In such circumstances, threatened by factory owners and mobs, the team had a tough time shooting the film. "Filming was intense. There was real chaos. Every time you infiltrate a child trafficking operation, there is inherent danger. We relied on Kailash and his team because they save children every day. We had to be confident in their work," Doneen said.

About the process of getting permission to film from the authorities, Doneen also credited Kailash and his team's help as the Nobel Prize won by Kailash was appreciated by the government and they supported their work.

Showing children's faces

During the rescue operations and in scenes where the children's recovery process is portrayed, the audience can see the faces of real young survivors.
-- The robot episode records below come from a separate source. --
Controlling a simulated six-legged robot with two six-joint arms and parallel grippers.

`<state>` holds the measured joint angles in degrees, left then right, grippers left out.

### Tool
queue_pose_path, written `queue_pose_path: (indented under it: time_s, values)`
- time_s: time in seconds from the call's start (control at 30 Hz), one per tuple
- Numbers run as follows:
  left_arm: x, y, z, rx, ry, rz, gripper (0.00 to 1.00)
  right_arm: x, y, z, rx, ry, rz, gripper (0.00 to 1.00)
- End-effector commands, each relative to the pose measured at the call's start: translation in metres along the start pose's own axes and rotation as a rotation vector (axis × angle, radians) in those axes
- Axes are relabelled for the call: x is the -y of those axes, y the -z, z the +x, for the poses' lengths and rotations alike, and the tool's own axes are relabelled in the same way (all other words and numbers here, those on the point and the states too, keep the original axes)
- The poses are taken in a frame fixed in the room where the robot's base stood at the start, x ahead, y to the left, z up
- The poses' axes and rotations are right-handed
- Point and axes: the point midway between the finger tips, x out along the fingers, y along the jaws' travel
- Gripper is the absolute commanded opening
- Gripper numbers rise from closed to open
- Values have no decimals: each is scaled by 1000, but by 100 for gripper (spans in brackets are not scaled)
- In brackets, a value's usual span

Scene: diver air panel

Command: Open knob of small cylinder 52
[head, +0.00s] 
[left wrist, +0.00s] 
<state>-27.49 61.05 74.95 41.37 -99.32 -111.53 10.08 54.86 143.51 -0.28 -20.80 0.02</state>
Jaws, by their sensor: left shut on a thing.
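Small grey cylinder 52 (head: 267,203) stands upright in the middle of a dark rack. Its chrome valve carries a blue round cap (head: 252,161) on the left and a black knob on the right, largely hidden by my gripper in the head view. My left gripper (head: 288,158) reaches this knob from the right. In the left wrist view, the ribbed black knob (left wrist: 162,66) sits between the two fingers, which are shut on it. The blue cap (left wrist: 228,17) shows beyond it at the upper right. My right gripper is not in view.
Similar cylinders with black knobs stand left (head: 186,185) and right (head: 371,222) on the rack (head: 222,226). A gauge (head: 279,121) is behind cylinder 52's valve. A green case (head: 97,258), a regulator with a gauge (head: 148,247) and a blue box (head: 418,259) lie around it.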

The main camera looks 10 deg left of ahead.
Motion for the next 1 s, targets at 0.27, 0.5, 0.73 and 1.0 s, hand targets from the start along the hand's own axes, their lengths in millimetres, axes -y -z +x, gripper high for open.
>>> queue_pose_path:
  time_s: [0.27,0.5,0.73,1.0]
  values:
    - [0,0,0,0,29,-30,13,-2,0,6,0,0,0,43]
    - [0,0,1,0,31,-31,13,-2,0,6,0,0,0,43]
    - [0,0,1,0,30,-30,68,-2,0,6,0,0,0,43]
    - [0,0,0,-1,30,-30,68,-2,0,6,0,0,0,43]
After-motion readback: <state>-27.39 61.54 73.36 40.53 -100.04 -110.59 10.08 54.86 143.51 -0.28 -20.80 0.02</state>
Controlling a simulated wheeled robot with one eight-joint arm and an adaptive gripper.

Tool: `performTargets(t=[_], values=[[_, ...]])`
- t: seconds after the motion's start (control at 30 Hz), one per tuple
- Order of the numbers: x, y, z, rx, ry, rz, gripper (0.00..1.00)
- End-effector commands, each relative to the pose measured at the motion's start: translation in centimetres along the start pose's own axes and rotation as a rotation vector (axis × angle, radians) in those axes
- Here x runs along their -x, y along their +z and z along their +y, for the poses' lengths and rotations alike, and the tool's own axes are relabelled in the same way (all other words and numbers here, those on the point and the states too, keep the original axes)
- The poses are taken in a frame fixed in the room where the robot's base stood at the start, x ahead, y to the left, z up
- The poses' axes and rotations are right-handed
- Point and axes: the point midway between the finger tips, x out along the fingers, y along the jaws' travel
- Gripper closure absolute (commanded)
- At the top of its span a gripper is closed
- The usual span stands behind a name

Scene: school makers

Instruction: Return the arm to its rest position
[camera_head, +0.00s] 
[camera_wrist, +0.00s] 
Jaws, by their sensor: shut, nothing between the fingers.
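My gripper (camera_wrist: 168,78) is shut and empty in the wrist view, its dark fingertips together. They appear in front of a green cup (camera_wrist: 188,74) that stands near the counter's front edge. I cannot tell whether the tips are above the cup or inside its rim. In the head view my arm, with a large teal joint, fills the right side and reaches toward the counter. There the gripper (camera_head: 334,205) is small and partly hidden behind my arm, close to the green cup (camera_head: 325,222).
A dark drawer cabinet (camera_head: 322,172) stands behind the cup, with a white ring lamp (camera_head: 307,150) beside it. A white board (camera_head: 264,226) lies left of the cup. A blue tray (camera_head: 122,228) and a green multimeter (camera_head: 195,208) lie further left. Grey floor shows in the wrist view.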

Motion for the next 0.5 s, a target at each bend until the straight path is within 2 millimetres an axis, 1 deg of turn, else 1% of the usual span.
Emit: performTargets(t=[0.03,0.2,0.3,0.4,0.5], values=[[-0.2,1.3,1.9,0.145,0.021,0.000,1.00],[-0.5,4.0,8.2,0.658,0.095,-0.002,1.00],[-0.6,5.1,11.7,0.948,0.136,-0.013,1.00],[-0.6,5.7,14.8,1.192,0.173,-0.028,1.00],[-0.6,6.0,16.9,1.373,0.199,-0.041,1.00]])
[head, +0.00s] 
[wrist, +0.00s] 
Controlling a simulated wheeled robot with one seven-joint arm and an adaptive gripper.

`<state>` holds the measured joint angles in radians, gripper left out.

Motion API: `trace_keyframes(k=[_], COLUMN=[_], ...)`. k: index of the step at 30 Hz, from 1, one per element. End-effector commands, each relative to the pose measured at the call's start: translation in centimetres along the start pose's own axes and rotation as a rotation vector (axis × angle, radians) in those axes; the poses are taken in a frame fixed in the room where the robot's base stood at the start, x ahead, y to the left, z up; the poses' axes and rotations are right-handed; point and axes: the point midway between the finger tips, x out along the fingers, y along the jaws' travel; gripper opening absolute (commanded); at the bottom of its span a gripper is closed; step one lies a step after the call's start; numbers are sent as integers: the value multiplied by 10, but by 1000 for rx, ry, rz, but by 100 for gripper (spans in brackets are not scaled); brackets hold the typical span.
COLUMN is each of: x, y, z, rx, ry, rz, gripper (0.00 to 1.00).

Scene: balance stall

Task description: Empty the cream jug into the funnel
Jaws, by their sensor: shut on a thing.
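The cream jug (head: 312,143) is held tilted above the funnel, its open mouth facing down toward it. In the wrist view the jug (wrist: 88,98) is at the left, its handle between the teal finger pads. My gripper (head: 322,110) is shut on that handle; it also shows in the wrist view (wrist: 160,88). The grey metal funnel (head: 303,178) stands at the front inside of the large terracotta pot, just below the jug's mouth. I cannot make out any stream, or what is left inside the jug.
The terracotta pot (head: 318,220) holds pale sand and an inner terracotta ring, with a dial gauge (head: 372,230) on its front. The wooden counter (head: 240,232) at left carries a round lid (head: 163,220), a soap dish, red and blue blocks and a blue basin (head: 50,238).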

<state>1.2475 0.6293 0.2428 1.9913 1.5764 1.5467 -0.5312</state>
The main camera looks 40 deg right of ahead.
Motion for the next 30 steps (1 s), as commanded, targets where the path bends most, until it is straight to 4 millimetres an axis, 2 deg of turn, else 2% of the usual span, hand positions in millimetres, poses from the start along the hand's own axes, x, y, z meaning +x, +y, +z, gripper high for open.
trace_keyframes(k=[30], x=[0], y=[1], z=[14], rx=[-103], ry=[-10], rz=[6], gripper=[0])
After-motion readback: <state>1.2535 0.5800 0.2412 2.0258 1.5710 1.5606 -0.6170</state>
Doneen explained his purpose in doing this: "From the beginning, it was really important for us to show children's faces to make an impact. The documentary should have faces. For instance, when shopping, people should remember those children's faces."

In order to raise global awareness, the film will be released on YouTube soon. The director says he made the film to be shown on the big screen, but considering the much wider accessibility of the channel, he now thinks it will be able to reach a wider audience online.

Effective scores

Musical scores contribute greatly to the effect of films when made meticulously. The musicians Doneen worked with had experience in cinema and with documentaries, so they were able to enhance the cinematic effectiveness of the film. They used authentic instruments, which the director appreciates due to their own slight imperfections. Doneen stated that there are two different story lines in the documentary: Scenes of rescue operations, and those showing the recovery process in the safe house provided by Kailash's team. "The recovery process is quite delicate, and the operation scenes need more action and an energetic theme. They needed to be united with a universal sound," he concluded.